Birinci fıkradaki suç taksirle işlendiği takdirde, faile zararın ağırlığına göre, ikimilyar liradan
ikiyüzmilyar liraya kadar ağır para cezası verilir. Bu maddede yazılı suçların takibi
alacaklının şikayetine bağlıdır.
KONKORDATODA YETKİLİ KİMSELERİ HATAYA DÜŞÜREN VEYA
KONKORDATO KOŞULLARINA UYMAYAN BORÇLUNUN CEZASI:
MADDE 334.- (Değişik madde ve başlığı: 4949 - 17.7.2003 / m.91) Konkordato mühleti
elde etmek veya konkordatoyu tasdik ettirmek için gerçeğe aykırı hesap veya bilanço
göstererek mali durumu hakkında alacaklıları, komiseri veya yetkili memuru hataya düşürmek
veya konkordato projesine uymamak suretiyle kasten zarara sebebiyet veren borçlu, ilgilinin
tetkik merciine yapacağı şikayet üzerine altı aydan bir yıla kadar hafif hapis cezası ile
cezalandırılır.
KONKORDATO KOMİSERİNİN SORUMLULUGU:
MADDE 334/a.- (Ek: 4949 - 17.7.2003 / m.92) Konkordato komiserleri, işledikleri eylemler
bakımından Türk Ceza Kanununun 279 uncu maddesi anlamında memur sayılırlar.

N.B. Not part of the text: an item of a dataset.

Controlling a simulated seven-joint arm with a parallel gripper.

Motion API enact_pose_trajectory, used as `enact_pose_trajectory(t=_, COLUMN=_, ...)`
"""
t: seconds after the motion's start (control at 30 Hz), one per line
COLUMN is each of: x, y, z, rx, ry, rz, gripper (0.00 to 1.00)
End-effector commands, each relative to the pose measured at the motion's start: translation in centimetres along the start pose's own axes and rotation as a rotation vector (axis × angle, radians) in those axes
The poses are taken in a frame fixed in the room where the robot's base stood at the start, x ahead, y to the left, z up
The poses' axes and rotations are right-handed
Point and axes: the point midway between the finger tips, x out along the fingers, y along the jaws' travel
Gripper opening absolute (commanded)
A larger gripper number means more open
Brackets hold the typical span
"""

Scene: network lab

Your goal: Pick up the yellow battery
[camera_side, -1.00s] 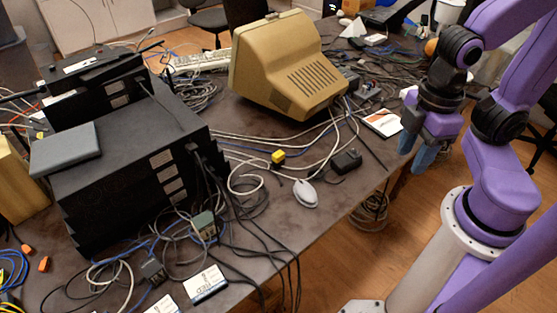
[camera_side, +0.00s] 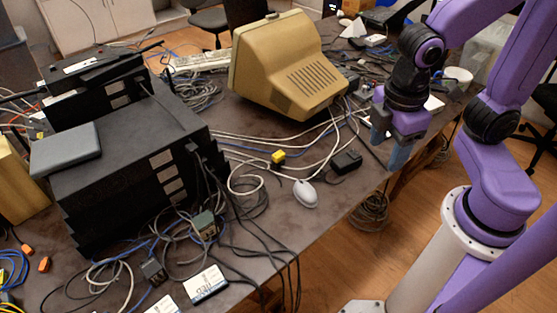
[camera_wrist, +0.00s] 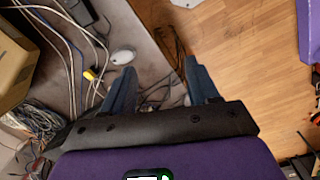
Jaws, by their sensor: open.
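The yellow battery (camera_side: 278,157) is a small yellow block on the dark table, among pale cables in front of the beige monitor. It also shows in the wrist view (camera_wrist: 90,75), to the left of the fingers. My gripper (camera_side: 391,150) is at the table's right edge in the side view, to the right of the battery and apart from it. Its two blue-grey fingers are spread and empty, as the wrist view (camera_wrist: 162,85) also shows.
A black adapter (camera_side: 346,161) and a white mouse (camera_side: 305,193) lie close to the battery. The beige monitor (camera_side: 288,68) stands behind it, and black equipment boxes (camera_side: 130,165) stand at the left. Loose cables cover much of the table. Wooden floor (camera_side: 420,215) lies beyond the table edge.

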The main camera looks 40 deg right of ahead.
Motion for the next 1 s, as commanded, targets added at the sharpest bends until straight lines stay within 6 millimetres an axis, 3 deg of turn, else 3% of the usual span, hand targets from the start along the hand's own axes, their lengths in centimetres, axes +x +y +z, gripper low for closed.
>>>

KİRACININ CEZALANDIRILACAGI HALLER
MADDE 335 - Üzerlerinde kiralayanın hapis hakkı tanınmış ve 270 inci madde mucibince
defteri yapılmış eşyayı kaçıran veya gizleyen borçlu ile tahliyesi emrolunan yeri kiralayana
zarar vermek maksadile işgal ettiren şahıs Türk Ceza Kanununun (276) ncı maddesine göre
cezalandırılır.
MÜFLİSİN MALLARINI VERMİYENLER HAKKINDAKİ CEZALAR
MADDE 336 - Müflisin mallarını ellerinde bulunduran veya müflise borçlu olan üçüncü
şahıslar iflâsın açıldığına dair ilâna muttali oldukları tarihten itibaren bir ay içinde makbul bir
mazeret olmaksızın o malları iflâs idaresi emrine vermezler veya borçlarını bildirmezlerse
tetkik merciince elli liraya kadar hafif para cezasile cezalandırılırlar.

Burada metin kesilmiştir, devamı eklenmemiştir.